Jan 11, 2018 at 12:00am ET By Alyssa Walker

If there’s one thing we hear a lot about, it’s the economy. It’s more than just financial news. The economy determines nearly everything—job creation, buying habits, stocks, bonds, and cryptocurrency play a role in the ebbs and flows of capital and people. The availability of goods and resources and how and when people demand them defines our economy.

Economics is the study of how we use those goods and resources to produce valuable commodities that are then distributed across populations.

Why should you earn a master’s degree in economics? To understand how and why it all works—and to maximize your likelihood of capitalizing on upswings and mitigating the damage in downturns.

Let’s take a closer look at five reasons to study economics.

1. You’ll understand how your everyday life works

Economics influence your daily decisions. If you want to be more aware of how and why—and want to maximize your personal economic situation, a master’s degree will help you. It will also help you understand financial trends—and understand how that work leads to high-paying jobs.

Want to know why gas prices change? How about why you make so little money in your part-time job? What about why the movies are more expensive at night? How about why a significant chunk of that meager paycheck goes to taxes?

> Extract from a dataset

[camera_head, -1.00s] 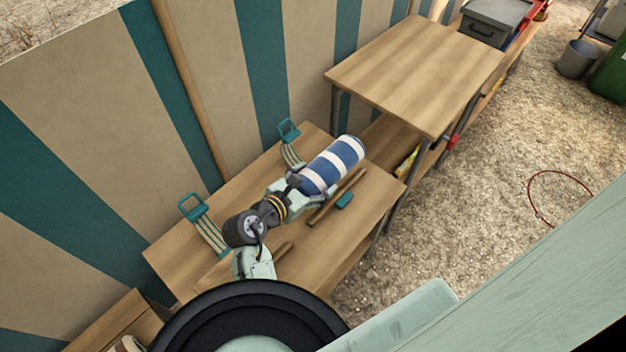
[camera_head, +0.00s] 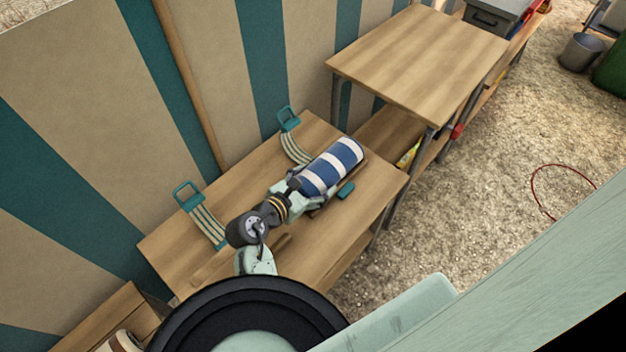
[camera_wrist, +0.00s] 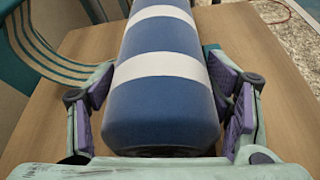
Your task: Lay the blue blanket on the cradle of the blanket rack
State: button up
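The blue blanket (camera_head: 332,167), a roll with white bands, lies lengthwise ahead of my gripper (camera_head: 304,194) above the wooden table. In the wrist view the blanket (camera_wrist: 160,95) fills the space between the purple pads of my gripper (camera_wrist: 163,82), which is shut around its near end. Striped straps with teal buckles (camera_head: 208,224) (camera_head: 294,148) lie on the table at the left. A wooden bar is mostly hidden beneath the blanket. I cannot tell whether the blanket touches it, nor clearly make out the cradle.
A small teal block (camera_head: 346,190) lies right of the blanket. The wooden table (camera_head: 185,250) stands against a striped wall (camera_head: 80,110). A higher table (camera_head: 420,65) with a bare top stands beyond. A bucket (camera_head: 581,54) and red hoop (camera_head: 558,190) are on the ground at right.

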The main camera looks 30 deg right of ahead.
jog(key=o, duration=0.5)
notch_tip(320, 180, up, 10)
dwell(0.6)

If you want to understand how you fit into the financial picture, study economics. You’ll understand the cause and effect of the price of oil and transporting it to your local gas station. You’ll understand how sales work at the grocery store and the way the best day to shop to find the most sales varies by the time of year.

2.  Economics offers a unique perspective on the world

Economic analysis can generate insights into individual and community behaviors and relationships that can help society better use scarce resources in enterprising ways.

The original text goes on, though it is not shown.